On Some Enigmatic Properties of Relaxation Functions

The Debye model of dielectric relaxation provides us with the simplest shape of spectral functions, i.e., relations connecting characteristics of polarized dielectric medium and the frequency of the polarizing electric field. An example of such a relation is χ(iω) = (1 + iωτ*_D)⁻¹ which shows how the complex susceptibility χ(iω) depends on ω and on a single material dependent parameter called the characteristic time τ*_D. As expected, such a spectral function transformed to the time domain leads to the exponential decay law. In contemporary dielectric physics the Debye model finds only a little application and to fit the experimental data it is usually replaced by phenomenologically rooted modifications among which the Cole-Cole, Cole-Davidson, Havriliak-Negami and the “excess wing” models play dominant roles.
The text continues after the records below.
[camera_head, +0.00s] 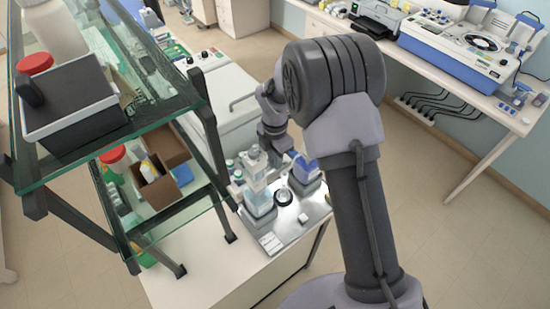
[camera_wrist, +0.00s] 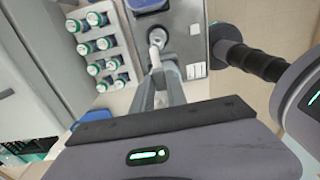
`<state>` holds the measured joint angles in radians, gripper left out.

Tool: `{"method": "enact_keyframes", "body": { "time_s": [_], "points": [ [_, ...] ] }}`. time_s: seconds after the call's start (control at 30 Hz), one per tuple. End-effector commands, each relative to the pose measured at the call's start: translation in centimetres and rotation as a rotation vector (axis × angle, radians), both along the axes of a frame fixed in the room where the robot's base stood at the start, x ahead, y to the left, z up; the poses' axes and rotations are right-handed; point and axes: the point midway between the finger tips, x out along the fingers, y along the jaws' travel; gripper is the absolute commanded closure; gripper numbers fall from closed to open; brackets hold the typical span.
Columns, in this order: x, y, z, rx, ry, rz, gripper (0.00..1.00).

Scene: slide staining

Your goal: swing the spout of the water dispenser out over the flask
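My gripper (camera_wrist: 158,68) points down at the bench top in the wrist view, its two grey fingers close together. A small white, rounded piece (camera_wrist: 157,38), possibly the dispenser's spout, shows at or just beyond the fingertips. I cannot tell whether the fingers touch it. In the head view a clear, pale blue container (camera_head: 259,200), possibly the water dispenser, stands on a metal tray (camera_head: 282,236) below my wrist. My fingertips are hidden there. I cannot make out the flask with certainty.
A blue-topped unit (camera_head: 305,172) and a dark ring (camera_head: 284,197) are close by on the tray. A rack of teal-capped vials (camera_wrist: 100,45) is at left in the wrist view. A glass shelf (camera_head: 150,125) with boxes stands left of the tray.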

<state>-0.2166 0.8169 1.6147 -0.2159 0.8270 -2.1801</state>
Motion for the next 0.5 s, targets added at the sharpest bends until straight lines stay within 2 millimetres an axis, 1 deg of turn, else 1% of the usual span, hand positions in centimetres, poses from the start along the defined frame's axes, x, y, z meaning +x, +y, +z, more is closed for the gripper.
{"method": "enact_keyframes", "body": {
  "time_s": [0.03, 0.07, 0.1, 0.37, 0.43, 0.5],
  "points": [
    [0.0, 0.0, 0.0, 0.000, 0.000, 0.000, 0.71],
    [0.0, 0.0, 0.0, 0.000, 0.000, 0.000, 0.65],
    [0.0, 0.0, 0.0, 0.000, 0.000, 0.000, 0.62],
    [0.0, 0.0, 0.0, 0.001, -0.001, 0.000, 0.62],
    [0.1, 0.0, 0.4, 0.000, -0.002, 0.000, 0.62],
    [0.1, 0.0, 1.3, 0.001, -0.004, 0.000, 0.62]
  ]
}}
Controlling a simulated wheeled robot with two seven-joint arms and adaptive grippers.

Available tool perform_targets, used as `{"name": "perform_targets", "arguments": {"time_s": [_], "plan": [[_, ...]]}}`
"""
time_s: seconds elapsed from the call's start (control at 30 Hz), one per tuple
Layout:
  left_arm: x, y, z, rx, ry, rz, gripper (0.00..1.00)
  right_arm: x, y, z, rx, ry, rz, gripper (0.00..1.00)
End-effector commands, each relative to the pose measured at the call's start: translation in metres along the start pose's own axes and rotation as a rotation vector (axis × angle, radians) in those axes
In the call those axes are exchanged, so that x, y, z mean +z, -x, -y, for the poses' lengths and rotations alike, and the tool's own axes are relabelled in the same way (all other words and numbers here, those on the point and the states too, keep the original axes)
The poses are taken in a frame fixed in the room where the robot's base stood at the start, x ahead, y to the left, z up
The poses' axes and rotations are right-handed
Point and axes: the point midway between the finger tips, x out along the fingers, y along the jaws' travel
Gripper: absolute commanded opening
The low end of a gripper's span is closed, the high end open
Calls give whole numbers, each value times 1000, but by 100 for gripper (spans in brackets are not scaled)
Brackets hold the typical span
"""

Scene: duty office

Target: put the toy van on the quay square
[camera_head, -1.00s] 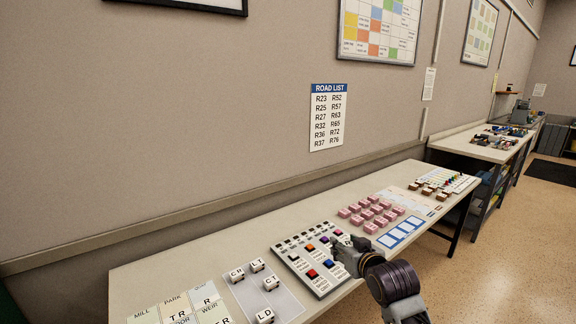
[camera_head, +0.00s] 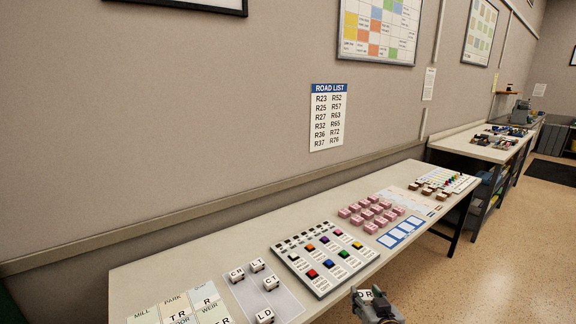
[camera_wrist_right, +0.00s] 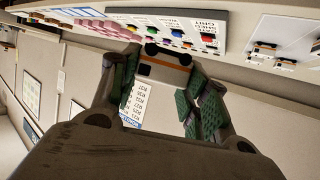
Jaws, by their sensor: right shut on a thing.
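My right gripper (camera_head: 376,301) is at the bottom of the head view, in front of the table's front edge. It is shut on a small white toy van (camera_head: 366,294), whose dark lettering is partly hidden. In the right wrist view the van (camera_wrist_right: 165,72) sits between the green-padded fingers (camera_wrist_right: 158,88), showing an orange stripe and black wheels. The square board (camera_head: 172,312) is at the lower left, with words such as MILL, PARK and WEIR; it is cut off by the frame, and I cannot read a quay square. My left gripper is not in view.
A grey mat (camera_head: 285,297) beside the board holds several white lettered vans (camera_head: 257,265). Right of it is a panel (camera_head: 318,288) with coloured buttons. Pink blocks (camera_head: 367,213) and blue-framed cards (camera_head: 400,232) stand farther along the table. Bare tabletop lies along the wall.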

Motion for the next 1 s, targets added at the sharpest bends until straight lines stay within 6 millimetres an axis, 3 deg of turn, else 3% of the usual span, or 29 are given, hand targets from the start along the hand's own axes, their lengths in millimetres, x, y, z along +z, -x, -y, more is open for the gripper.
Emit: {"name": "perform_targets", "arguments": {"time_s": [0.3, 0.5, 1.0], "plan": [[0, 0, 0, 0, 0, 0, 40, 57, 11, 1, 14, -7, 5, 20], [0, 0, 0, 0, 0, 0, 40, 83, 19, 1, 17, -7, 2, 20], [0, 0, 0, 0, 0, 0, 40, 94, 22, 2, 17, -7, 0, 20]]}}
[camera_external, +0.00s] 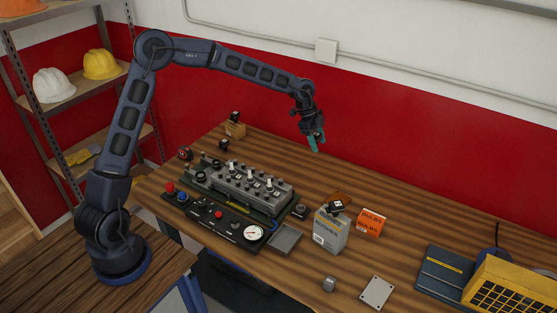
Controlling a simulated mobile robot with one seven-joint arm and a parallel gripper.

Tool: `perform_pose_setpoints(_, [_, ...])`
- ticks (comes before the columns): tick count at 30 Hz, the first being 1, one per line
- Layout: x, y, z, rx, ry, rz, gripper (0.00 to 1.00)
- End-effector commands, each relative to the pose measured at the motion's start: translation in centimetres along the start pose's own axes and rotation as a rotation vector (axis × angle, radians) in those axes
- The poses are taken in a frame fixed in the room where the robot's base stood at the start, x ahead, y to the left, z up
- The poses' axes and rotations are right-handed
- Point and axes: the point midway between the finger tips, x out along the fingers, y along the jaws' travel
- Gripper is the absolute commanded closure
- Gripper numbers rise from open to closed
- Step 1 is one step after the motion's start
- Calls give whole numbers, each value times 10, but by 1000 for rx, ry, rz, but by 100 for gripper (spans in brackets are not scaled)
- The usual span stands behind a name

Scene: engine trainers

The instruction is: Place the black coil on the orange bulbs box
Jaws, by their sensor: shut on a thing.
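My gripper (316,141) has teal fingertips and hangs above the back middle of the table, pointing down. It is shut on a small dark thing that its fingers mostly hide; it looks like the black coil (317,134), but it is too small to be sure. The orange bulbs box (371,223) stands on the table, lower and to the right of my gripper, well apart from it. Nothing is seen on top of the bulbs box.
A grey box (331,232) with brown and black parts (337,205) on top stands just left of the bulbs box. The engine trainer (240,190) fills the table's left part. A yellow crate (500,285) is at right.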

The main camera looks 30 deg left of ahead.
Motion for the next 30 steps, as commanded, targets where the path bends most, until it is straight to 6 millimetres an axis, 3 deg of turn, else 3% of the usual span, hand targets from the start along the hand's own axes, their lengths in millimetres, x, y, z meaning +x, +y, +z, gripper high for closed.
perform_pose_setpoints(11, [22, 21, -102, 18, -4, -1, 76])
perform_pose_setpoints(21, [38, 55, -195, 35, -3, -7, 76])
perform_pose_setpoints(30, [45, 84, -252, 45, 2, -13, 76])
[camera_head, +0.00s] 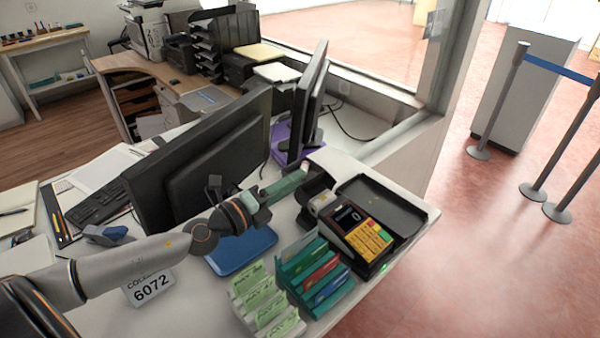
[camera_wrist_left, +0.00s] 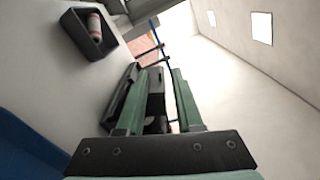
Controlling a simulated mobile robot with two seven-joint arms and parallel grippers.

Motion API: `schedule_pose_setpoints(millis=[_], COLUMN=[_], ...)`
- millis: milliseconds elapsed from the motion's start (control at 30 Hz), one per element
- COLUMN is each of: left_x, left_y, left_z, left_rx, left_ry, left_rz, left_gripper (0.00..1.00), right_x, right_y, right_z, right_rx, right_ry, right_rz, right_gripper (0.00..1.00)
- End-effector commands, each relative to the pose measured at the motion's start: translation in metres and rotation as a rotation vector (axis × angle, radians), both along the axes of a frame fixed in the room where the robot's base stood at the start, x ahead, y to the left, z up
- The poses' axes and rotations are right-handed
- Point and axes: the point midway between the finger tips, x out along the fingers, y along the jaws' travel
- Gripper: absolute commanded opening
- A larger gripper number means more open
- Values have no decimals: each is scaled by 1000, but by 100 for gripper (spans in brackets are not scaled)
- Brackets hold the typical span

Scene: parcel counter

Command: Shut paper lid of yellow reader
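The yellow reader (camera_head: 368,238), a dark terminal with yellow keys and a small display, stands near the counter's right corner. A dark, rimmed flat panel (camera_head: 385,203) lies just behind it; I cannot tell whether this is its paper lid. A grey and dark part (camera_head: 320,201) is at the reader's left. My left gripper (camera_head: 300,178) reaches in from the left, its green fingers close to that part. In the wrist view the fingers (camera_wrist_left: 157,72) stand apart, with dark shapes beyond them and nothing clearly held. My right gripper is not in view.
Teal card holders (camera_head: 315,275) and a rack of green slips (camera_head: 265,305) stand in front of the reader. A blue tray (camera_head: 241,252) lies under my arm. Monitors (camera_head: 205,150) stand behind it. The wrist view shows a dark box (camera_wrist_left: 88,34) with a roll.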

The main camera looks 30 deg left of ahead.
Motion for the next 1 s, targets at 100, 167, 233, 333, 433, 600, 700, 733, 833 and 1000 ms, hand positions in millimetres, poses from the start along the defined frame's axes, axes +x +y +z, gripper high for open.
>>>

The first three of them, similarly like the Debye pattern, still depend on a single characteristic time τ* but involve insertion of fractional powers 0 < α, ν ≤ 1 according to χ(iω) = (1 + (iωτ*)^α)^−ν. Meanwhile, the “excess wings” model introduces additional characteristic times, e.g. through the ansatz χ(iω) = (1 + (iωτ₂)^α)/(1 + (iωτ₂)^α + iωτ₁). All the above mentioned spectral functions, if treated as functions of a complex variable ω→z, share a common behavior—for suitably adjusted, but physically well justified values of parameters, they are analytic in the lower half of the complex plane and map it into the upper half plane. On first sight this property seems negligible but appears to have important mathematical consequences. Functions which obey it have uniquely determined integral representations given as weighted sums of Debye’s spectral functions (in mathematics equivalent to the so-called Stieltjes transforms of such weight functions) and, if transformed to the time domain and taken for t > 0, are completely monotone, i.e., representable as the Laplace transforms of nonnegative locally integrable functions. This means that widely accepted models of non-Debye dielectric relaxation phenomena may be obtained through summing up elementary Debye relaxations with different, continuously distributed characteristic times. In the talk we are going to provide arguments if this statement should be treated either as a mathematical artifact or as a physically based conjecture.